Das gilt etwa für die Landkreise Sömmerda und Wartburgkreis, wo die Kandidaten von CDU und AfD nach Auszählung der Hälfte der Stimmbezirke nah beieinander lagen. Ähnlich war die Lage im Landkreis Altenburger Land, wo Stichwahlen der Amtsinhaber gegen AfD-Kandidaten möglich sind. Die Kommunalwahlen gelten als erster Stimmungstest vor allem für die Landtagswahl am 1. September. Stichwahlen sind für den 9. Juni geplant - zeitgleich mit der Europawahl.

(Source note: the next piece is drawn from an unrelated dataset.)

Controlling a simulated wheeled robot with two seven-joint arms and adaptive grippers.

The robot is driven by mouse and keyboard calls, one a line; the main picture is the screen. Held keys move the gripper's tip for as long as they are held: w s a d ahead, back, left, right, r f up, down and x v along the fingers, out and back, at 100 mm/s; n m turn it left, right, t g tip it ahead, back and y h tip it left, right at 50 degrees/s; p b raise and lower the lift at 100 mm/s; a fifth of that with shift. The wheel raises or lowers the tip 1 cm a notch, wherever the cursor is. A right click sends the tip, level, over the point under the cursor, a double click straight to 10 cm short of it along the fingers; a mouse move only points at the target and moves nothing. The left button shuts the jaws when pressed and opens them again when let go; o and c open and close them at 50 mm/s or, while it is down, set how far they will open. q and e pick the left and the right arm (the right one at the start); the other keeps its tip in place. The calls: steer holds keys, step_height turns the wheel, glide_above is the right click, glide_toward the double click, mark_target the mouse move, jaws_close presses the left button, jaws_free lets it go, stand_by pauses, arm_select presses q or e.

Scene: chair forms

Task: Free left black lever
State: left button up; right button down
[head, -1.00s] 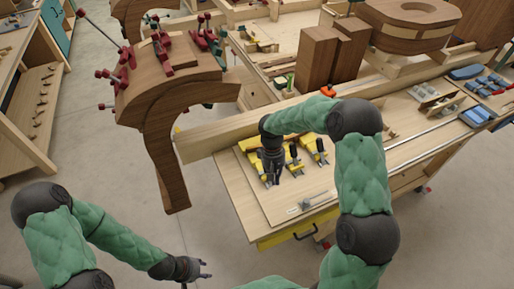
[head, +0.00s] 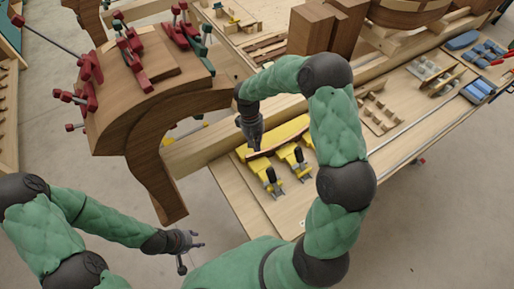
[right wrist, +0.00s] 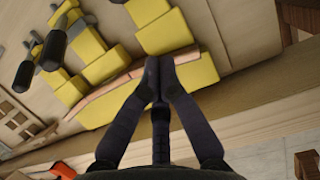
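Yellow clamps (head: 270,178) with black levers (head: 298,160) stand on the bench panel. They also show in the right wrist view, with yellow blocks (right wrist: 100,62) and two black levers (right wrist: 55,43) at upper left. A thin reddish wooden strip (right wrist: 112,84) runs between yellow blocks. My right gripper (head: 253,145) points down at the left end of the clamps. In the right wrist view its fingertips (right wrist: 160,66) are together over the strip, beside a yellow block (right wrist: 197,70). No held lever can be made out. My left gripper (head: 192,246) is open and empty, away from the bench.
A curved brown wooden form (head: 150,110) with red clamps (head: 130,50) stands left of my right gripper. A long wooden beam (head: 200,152) lies behind the clamps. Blue boxes (head: 478,90) and a slotted wooden rack (head: 378,113) are at right. The front panel is mostly bare.

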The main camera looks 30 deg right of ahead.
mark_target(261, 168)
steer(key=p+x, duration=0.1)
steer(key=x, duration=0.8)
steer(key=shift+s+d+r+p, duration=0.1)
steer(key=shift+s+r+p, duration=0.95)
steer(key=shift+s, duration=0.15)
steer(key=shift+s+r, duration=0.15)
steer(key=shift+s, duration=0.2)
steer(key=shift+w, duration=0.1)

Zwischenstand: CDU und AfD fast gleichauf

Nach einem Zwischenstand liegen CDU und AfD fast gleichauf. Nach Auszählung von mehr als der Hälfte der Stimmbezirke kam die CDU am Sonntagabend auf 27,6 Prozent, die in Thüringen vom Verfassungsschutz als gesichert rechtsextrem eingestufte AfD lag bei 27,3 Prozent. Während sich die AfD im Vergleich zu 2019 um fast zehn Punkte verbesserte, hielt die CDU bei diesem Auszählungsstand ihren Stimmenanteil stabil. Verluste erlitten Linke, SPD und Grüne, die in Thüringen die Landesregierung stellen.

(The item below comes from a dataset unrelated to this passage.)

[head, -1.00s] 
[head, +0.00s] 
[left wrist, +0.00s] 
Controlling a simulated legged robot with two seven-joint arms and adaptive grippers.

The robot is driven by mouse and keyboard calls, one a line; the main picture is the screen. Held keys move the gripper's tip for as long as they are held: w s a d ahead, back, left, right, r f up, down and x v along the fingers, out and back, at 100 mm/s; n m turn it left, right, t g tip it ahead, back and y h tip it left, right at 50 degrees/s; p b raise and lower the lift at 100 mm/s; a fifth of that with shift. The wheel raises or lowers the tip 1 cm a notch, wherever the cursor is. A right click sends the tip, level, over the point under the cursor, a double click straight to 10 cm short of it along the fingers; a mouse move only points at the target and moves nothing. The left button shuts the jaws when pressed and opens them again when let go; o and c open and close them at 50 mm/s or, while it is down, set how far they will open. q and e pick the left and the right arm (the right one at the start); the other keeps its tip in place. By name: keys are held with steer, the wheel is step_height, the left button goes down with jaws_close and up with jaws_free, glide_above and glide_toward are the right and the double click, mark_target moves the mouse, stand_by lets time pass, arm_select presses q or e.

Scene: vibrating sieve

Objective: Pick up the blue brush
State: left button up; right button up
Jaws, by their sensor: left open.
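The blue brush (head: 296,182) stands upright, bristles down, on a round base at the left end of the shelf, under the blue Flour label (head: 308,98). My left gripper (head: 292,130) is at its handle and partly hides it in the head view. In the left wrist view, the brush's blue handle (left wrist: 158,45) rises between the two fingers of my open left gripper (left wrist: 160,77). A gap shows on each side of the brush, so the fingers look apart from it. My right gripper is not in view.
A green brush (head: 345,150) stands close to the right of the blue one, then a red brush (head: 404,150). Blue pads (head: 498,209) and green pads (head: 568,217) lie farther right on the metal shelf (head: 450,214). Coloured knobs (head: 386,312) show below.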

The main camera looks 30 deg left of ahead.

Neonazi Frenck schafft es in Stichwahl

Im südthüringischen Landkreis Hildburghausen hat es ein Rechtsextremist knapp in die Stichwahl um den Landratsposten geschafft. Der bundesweit bekannte Neonazi Tommy Frenck erhielt bei der Kommunalwahl am Sonntag 24,9 Prozent der Stimmen und zog damit knapp am CDU-Kandidaten Dirk Lindner vorbei. Als aussichtsreich für den Chefsessel im Landratsamt gilt Sven Gregor, der für die Freien Wähler Landkreis Hildburghausen antrat und 42,4 Prozent der Stimmen im ersten Wahldurchgang erhielt.

Kommunalwahlen in Thüringen
Der bundesweit bekannte Neonazi Tommy Frenck erhielt bei der Kommunalwahl am Sonntag 24,9 Prozent der Stimmen und zog damit knapp am CDU-Kandidaten Dirk Lindner vorbei. © dpa / Michael Reichel/dpa

Frencks Kandidatur hatte bereits vor der Wahl für Irritationen gesorgt. Nach dem Thüringer Kommunalwahlgesetz kann zum Landrat oder Bürgermeister nicht gewählt werden, "wer nicht die Gewähr dafür bietet, dass er jederzeit für die freiheitliche demokratische Grundordnung im Sinne des Grundgesetzes und der Landesverfassung eintritt".

Laut Thüringer Verfassungsschutzbericht 2022 entwickelte sich Frencks Wählergemeinschaft "Bündnis Zukunft Hildburghausen" (BZH) "zur führenden neonazistischen Gruppierung im Landkreis Hildburghausen". Dennoch wurde der Extremist vom Wahlausschuss als Kandidat zugelassen.

Frenck wurde bundesweit bekannt, weil er eine Reihe großer Neonazi-Konzerte organisiert hatte, zu denen teils Rechtsextremisten aus mehreren europäischen Ländern anreisten. Im Verfassungsschutzbericht steht: "Seine unternehmerische Tätigkeit und seine politische Betätigung bilden inzwischen eine bedenkliche Symbiose von rechtsextremistischer Ideologie und eigenen wirtschaftlichen Interessen."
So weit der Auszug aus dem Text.